NEW YORK (CNNMoney) -- Coca-Cola, maker of Minute Maid and Simply Orange, said Thursday that it was the company that originally alerted U.S. regulators to the issues surrounding Brazilian orange juice after it found a fungicide in some of its products.
The Atlanta-based beverage giant notified the U.S. Food and Drug Administration on Dec. 28 after detecting low levels of carbendazim in its own and in competitors' finished orange juice and in juice concentrates that were not yet on the market.
Coca-Cola said it routinely tests "incoming juice ingredients and any ingredients that do not meet our safety and quality standards are rejected."
While the fungicide is legal in Brazil, where it is used to combat a type of mold that grows on orange trees, as well as other parts of the world, it is considered an "unlawful pesticide chemical residue" under U.S. law, the FDA said.
Coca-Cola (Fortune 500) said it immediately informed the FDA after it "discovered that some Brazilian growers had sprayed their trees with a fungicide that was not registered for use in the U.S.",
The FDA said it does "not intend to take action to remove from domestic commerce orange juice containing the reported low levels of carbendazim."
While Coca-Cola's primary supply of orange juice in the U.S. comes from Florida, the company also imports products from Brazil.
Overall, 11% of all orange juice consumed in the United States is imported from Brazil, according to the U.S. Department of Agriculture.
Following Coca Cola's alert, the FDA said earlier this week that it has halted shipments of orange juice and orange juice concentrate from all over the world and will test each one for the fungicide.
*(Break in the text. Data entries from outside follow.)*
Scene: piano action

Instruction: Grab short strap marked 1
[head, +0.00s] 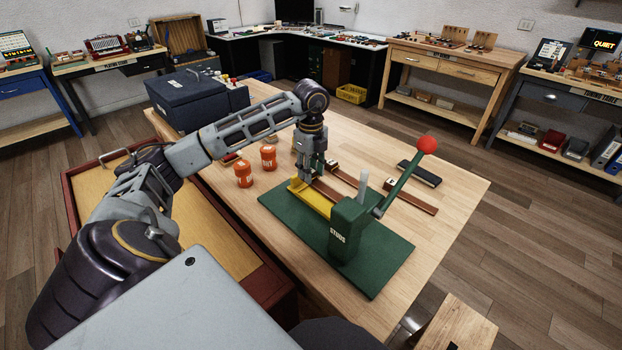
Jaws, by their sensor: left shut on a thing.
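My left gripper (308,172) points down over the far end of a green base plate, beside a yellow block (312,200). It is shut on a brown strap (331,192) whose length runs toward the lower right. Two more brown straps lie on the table to the right, one behind the green press (345,176) and one at the right (415,202). Small pale tags sit at their far ends; the numbers are too small to read. The gripper hides the held strap's far end. My right gripper is out of view.
The green press marked STUDS (345,232), with a red-knobbed lever (426,145), stands on the base plate (385,262). Orange jars (244,174) and a dark blue case (190,97) are at the left. A black bar (420,173) lies at the right. The table's (455,190) right side is clear.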

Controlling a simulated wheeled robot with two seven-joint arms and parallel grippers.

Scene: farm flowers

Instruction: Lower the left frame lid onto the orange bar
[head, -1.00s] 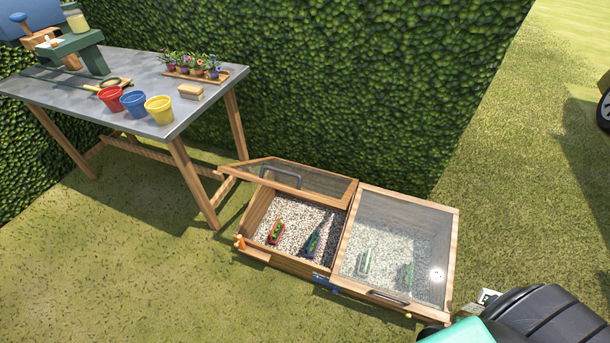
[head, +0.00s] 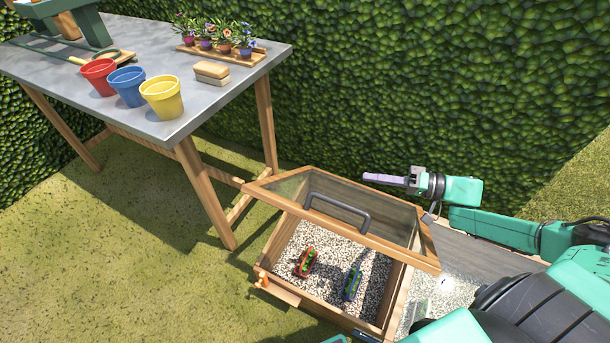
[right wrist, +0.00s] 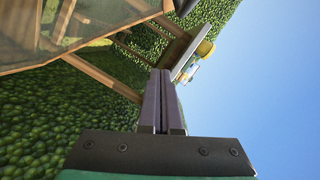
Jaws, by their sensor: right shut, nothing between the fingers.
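The left frame lid (head: 290,188), wood-edged with a clear pane and a dark handle (head: 337,207), stands tilted open over the left box of the cold frame. An orange bar (head: 262,279) shows at the box's front left corner. My right gripper (head: 385,180) is shut and empty, behind and above the lid's right end, apart from it in the head view. In the right wrist view its two fingers (right wrist: 162,100) are together, with the lid's pane and wooden edge (right wrist: 80,25) at upper left. My left gripper is not seen.
The left box holds gravel with a red planter (head: 306,262) and a blue planter (head: 352,283). The right box's closed lid (head: 470,260) is partly hidden by my right arm. A work table (head: 140,45) with pots stands at left. A hedge (head: 430,80) rises behind.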

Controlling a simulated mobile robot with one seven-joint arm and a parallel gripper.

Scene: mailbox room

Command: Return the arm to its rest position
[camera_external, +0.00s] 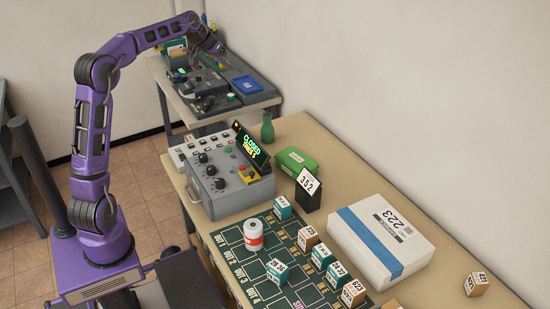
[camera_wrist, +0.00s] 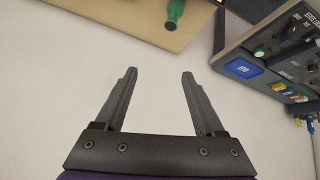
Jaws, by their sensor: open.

The regulating agency said it will deny entry to shipments that test positive for carbendazim.
So far, the levels of the fungicide that have been detected are "very low," the FDA said, and the Environmental Protection Agency said those levels do not raise safety concerns, according to a preliminary risk assessment.
Coca-cola said it could not comment on whether the discoveries would affect pricing of its orange juice products.